I’m a little stunned by a recommendation for 15 years.  The fact of the matter is that we have an individual on supervision, who is not only facing being adjudicated guilty of a felony offense but is also looking at life in prison.  And the person with so much at stake, even though they come into court and they say, “Well, I’ve got a couple of kids and a wife to support and another one on the way   . . . [.]” I mean, theft, possession of a prohibited weapon, possession of marijuana, failure to register, really a failure to do the one thing that we seek out of anybody that we place on supervision, which is just to be a law-abiding citizen, and then you take the witness stand and, you know, you’re attitude is defiant.  You know, I mean, I don’t want to answer these questions.  I don’t want to answer these questions directly.  I’ll just be evasive.  I’ll try to fake everybody out.  I’m smarter than everybody else in the courtroom.  And not only that, you know, you totally diminished your -- or you know, “She [the sexual assault victim] was my girlfriend,” and, you know, it’s not very impressive.  So I’m kind of stunned by a request that the Court only consider 15 years confinement in prison, because the Court was really expecting the State to come in and say hammer this fellow.  We got the opportunity here; send him to prison for life.  Send a message to this community.

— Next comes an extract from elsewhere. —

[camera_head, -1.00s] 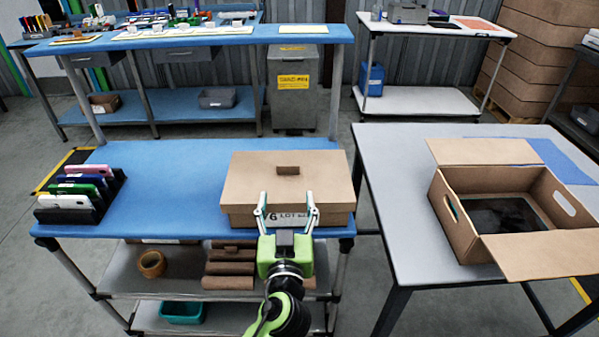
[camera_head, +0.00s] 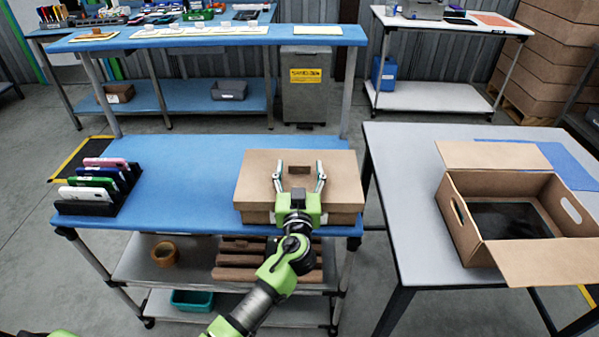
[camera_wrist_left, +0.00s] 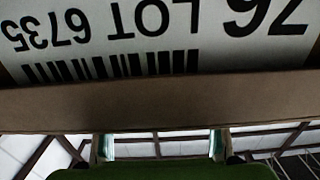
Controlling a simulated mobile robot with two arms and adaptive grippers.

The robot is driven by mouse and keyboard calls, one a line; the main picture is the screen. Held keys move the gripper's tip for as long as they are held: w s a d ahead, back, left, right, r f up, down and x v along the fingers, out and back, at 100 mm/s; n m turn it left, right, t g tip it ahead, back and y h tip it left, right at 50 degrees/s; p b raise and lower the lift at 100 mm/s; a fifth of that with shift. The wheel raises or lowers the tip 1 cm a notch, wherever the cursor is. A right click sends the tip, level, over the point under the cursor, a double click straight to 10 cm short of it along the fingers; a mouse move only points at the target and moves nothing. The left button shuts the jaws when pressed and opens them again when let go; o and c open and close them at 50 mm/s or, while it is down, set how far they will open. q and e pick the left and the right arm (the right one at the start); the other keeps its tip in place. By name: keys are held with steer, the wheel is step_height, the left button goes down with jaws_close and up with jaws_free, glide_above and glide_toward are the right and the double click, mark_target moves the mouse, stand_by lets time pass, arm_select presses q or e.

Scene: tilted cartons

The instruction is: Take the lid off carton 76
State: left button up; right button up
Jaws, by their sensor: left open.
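Carton 76 (camera_head: 347,216) is a closed brown box at the right end of the blue cart top. In the left wrist view the carton's label (camera_wrist_left: 150,35) reads upside down "76 LOT 6735", beside a brown edge (camera_wrist_left: 160,105). My arm hides the label in the head view. My right gripper is not in view.
A rack of coloured folders or devices (camera_head: 95,185) stands on the cart's left; clear blue surface lies between it and the carton. An open carton (camera_head: 460,215) with a dark item inside sits on the grey table (camera_head: 400,160) at right. A raised blue shelf (camera_head: 230,37) runs behind.

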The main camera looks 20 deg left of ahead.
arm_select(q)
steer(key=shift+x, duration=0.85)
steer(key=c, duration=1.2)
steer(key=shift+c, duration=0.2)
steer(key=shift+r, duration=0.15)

We hold that Appellant has not shown a reasonable probability that, but for counsel’s alleged error, the trial court would have imposed a lesser sentence.   See Strickland , 466 U.S. at 694, 104 S. Ct. at 2068 .  Therefore, we overrule his sole point and affirm the trial court’s judgment.

PER CURIAM

PANEL F: GARDNER, J.; CAYCE, C.J.; and LIVINGSTON, J.

DO NOT PUBLISH

Tex. R. App. P . 47.2(b)

DELIVERED:  August 31, 2007

FOOTNOTES

1:

See Tex. R. App. P. 47.4.

2:

No evidence was offered at the punishment hearing, but the trial court’s comments on the record during sentencing clearly show that the trial court considered the contraband when assessing punishment.